Well the SR+ is the same car as SR. It's just a higher trim. The rules of the program are that as long as the BASE trim is <45k, any higher trims can qualify up to $55k CAD. So, by "offering" a software locked SR that you may never actually sell any of, you unlock the $5k rebate for your higher trim vehicle. Magic. Making the option available through configuration was likely just a way to satisfy the program administrators that the software-locked model does in fact exist and is easily available for sale (as opposed to the off-menu, ask a sales rep, some know about it some don't approach) and equally solidifies that they are the same vehicle, ensuring the SR+ can access the rebate as well.
@Tes La Ferrari at the time when the software-locked model was available only "off-menu" and was the only car that could qualify for incentives, you COULD pay for an OTA upgrade that would effectively make the car an SR. Likely still is the case now, but the cost of the upgrade will likely make it so that the net cost of vehicle will be the same as just buying the SR+ with incentive outright.
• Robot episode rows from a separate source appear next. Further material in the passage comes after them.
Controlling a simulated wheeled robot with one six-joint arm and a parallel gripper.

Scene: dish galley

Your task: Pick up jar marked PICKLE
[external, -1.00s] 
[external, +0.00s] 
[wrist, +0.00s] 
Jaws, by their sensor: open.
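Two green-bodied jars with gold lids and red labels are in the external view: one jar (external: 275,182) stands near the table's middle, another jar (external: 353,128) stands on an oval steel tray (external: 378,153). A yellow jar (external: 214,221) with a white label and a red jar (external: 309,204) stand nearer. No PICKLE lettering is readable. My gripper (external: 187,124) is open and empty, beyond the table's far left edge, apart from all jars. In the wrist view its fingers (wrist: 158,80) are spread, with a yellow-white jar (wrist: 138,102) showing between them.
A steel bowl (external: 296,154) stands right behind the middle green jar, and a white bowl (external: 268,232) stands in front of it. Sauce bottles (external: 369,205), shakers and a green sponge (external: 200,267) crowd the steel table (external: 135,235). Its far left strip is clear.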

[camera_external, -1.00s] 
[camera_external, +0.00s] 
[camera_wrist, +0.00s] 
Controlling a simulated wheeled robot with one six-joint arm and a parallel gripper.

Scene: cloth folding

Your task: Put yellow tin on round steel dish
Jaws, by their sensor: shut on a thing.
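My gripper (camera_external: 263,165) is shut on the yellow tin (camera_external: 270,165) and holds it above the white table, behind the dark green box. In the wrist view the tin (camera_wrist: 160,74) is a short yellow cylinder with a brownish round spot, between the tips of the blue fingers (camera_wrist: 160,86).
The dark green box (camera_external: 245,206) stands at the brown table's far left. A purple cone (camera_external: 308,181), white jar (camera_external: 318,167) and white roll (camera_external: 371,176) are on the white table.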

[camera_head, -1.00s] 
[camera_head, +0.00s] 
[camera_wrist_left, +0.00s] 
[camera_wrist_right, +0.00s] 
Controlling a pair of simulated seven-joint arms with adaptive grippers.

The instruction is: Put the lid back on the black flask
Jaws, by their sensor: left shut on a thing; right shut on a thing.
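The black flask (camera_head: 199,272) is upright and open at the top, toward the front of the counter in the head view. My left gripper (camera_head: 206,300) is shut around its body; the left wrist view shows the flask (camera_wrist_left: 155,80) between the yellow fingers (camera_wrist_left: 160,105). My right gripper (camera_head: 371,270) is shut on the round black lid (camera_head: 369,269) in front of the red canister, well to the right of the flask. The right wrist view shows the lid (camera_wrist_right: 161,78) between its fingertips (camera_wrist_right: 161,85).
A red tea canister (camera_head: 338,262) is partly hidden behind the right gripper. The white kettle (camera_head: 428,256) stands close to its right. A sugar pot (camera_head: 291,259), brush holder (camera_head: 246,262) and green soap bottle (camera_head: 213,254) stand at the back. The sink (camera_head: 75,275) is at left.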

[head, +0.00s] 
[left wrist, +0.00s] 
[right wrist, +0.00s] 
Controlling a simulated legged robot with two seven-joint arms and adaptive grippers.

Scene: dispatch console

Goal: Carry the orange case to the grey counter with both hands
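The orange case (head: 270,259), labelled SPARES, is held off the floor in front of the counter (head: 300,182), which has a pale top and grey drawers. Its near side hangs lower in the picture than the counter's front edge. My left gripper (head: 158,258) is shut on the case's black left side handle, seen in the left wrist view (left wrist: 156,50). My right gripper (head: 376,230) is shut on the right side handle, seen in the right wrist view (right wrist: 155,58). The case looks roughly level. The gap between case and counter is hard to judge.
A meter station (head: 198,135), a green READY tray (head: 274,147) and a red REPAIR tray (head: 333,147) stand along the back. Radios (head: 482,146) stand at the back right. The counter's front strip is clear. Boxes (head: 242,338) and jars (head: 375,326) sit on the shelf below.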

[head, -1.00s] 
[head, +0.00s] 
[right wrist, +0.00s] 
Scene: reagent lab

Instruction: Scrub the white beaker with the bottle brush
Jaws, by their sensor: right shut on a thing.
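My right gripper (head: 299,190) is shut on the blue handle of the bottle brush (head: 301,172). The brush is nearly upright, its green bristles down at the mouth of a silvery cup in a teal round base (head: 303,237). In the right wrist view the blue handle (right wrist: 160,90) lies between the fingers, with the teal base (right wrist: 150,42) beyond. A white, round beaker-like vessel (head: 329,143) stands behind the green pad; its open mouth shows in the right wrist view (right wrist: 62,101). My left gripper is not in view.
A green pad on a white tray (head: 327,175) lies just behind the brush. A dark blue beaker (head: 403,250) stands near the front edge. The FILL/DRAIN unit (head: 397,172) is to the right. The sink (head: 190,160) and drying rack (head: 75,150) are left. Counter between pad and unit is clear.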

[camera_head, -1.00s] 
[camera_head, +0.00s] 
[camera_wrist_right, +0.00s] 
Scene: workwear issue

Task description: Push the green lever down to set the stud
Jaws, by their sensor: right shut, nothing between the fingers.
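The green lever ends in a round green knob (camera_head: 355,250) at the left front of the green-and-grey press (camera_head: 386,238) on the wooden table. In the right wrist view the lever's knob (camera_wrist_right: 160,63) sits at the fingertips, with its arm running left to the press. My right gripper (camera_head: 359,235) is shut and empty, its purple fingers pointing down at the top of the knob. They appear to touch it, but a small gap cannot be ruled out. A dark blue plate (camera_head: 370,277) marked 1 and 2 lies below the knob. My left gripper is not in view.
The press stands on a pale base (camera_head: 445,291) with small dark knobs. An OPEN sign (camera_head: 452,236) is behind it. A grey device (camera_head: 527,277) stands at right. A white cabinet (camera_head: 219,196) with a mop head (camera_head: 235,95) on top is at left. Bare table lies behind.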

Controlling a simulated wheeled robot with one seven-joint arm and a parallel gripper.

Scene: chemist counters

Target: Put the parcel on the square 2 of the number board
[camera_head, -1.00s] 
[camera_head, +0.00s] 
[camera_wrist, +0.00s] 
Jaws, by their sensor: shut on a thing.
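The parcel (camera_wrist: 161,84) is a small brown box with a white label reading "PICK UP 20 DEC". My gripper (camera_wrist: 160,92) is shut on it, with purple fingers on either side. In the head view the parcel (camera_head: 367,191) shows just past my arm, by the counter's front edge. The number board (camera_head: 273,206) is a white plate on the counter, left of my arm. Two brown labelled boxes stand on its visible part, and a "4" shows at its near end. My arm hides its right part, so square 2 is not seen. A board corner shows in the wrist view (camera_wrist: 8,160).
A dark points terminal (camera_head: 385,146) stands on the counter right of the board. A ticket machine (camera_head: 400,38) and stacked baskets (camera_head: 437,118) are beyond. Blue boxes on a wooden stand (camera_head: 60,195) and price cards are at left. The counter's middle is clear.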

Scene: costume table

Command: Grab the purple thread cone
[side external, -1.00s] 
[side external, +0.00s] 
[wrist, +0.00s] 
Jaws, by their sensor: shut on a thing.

As for luxury tax, Quebec waives luxury tax on EVs up to $75k. So, I've never had to look in to that.
I tried to haggle my way in to doing the same on the M-Y to try to access the Federal and Provincial rebates, but there was no way they were going to software-lock it to come in at $44,999, even if I promised I would pay for on OTA upgrade immediately. Which I inferred meant that the M-3 SR was a car they could still make margin on even if the buyer never bought the upgrade, whereas an M-Y at $44,999 wasn't going to happen.